September 1, 2021 — Two and half years after calling for urgent action to protect North Atlantic right whales, federal regulators on Tuesday issued sweeping rules that seek to reduce their entanglement in fishing gear, among the leading cause of death and serious injuries to the critically endangered species.
The controversial rules, which advocates for the whales say don’t go far enough and come too late, aim to reduce the risk of death and serious injuries from entanglements by 69 percent, they said. The population of right whales has declined by a quarter over the past decade, with fewer than 400 left.
But they come with a significant cost for many fishermen, many of whom consider the rules unfairly onerous. Regulators estimate they will cost the fishing industry as much as $20 million in the first year and up to $91 million after six years, accounting for implementation and a diminished catch.
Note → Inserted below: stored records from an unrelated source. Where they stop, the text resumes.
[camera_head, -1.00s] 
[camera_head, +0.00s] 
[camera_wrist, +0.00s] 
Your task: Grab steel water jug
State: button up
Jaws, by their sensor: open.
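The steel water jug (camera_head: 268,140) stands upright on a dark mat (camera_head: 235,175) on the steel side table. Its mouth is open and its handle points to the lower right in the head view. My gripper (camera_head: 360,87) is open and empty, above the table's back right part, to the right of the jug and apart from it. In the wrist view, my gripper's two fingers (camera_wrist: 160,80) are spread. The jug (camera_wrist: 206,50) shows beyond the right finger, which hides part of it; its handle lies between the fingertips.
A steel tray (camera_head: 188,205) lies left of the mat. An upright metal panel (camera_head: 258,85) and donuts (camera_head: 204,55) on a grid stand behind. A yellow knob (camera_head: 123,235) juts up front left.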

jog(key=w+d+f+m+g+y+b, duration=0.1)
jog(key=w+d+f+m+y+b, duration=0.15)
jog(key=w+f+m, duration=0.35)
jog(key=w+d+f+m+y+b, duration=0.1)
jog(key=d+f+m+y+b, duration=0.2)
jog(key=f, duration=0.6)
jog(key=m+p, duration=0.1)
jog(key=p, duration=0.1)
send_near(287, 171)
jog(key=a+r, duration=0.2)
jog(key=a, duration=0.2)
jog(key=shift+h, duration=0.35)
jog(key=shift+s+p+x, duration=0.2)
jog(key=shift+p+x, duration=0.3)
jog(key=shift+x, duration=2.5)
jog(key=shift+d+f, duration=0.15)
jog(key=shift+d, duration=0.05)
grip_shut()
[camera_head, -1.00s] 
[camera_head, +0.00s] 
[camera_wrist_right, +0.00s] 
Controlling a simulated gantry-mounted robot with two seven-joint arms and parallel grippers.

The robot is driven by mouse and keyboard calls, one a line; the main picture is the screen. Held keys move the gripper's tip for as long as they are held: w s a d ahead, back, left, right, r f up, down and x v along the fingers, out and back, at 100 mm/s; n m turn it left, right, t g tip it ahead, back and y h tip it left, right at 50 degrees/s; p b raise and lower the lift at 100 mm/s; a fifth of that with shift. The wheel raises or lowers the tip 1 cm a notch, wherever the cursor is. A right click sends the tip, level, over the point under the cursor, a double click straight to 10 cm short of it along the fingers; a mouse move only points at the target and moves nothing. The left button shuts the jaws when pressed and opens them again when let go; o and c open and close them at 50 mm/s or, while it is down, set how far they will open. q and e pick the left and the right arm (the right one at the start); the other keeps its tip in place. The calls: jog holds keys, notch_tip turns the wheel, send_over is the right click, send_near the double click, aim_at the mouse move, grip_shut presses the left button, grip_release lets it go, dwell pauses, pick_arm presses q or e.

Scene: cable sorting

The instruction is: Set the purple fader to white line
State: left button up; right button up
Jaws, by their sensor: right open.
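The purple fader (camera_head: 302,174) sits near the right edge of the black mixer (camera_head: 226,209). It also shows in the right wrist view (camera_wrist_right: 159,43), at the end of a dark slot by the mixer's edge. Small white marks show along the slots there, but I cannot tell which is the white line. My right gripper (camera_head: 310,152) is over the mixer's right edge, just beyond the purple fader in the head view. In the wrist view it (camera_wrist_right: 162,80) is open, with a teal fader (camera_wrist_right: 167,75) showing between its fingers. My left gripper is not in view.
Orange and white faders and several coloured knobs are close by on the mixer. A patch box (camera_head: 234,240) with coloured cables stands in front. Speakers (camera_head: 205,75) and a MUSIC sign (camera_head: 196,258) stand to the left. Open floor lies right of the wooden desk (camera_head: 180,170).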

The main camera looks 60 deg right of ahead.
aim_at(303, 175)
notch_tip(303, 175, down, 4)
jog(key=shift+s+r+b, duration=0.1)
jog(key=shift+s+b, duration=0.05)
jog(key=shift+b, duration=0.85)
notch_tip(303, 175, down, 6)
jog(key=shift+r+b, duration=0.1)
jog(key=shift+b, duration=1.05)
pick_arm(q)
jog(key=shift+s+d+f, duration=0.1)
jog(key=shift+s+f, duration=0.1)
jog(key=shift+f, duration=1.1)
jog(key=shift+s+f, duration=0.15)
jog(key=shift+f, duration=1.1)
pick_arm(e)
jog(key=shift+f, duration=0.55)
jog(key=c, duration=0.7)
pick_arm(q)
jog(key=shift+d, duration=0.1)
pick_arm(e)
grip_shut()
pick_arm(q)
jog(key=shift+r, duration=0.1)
“The new measures in this rule will allow the lobster and Jonah crab fisheries to continue to thrive, while significantly reducing the risk to critically endangered right whales,” said Michael Pentony, regional administrator of the National Oceanic and Atmospheric Administration in New England.
The rules will require reductions in the number of vertical lines that lobstermen and Jonah crab fishermen use to connect their traps on the seafloor to buoys at the surface. Those reductions will come as a result of new fishing closures and requirements that fishermen connect more of their traps to each other on the bottom with trawl lines.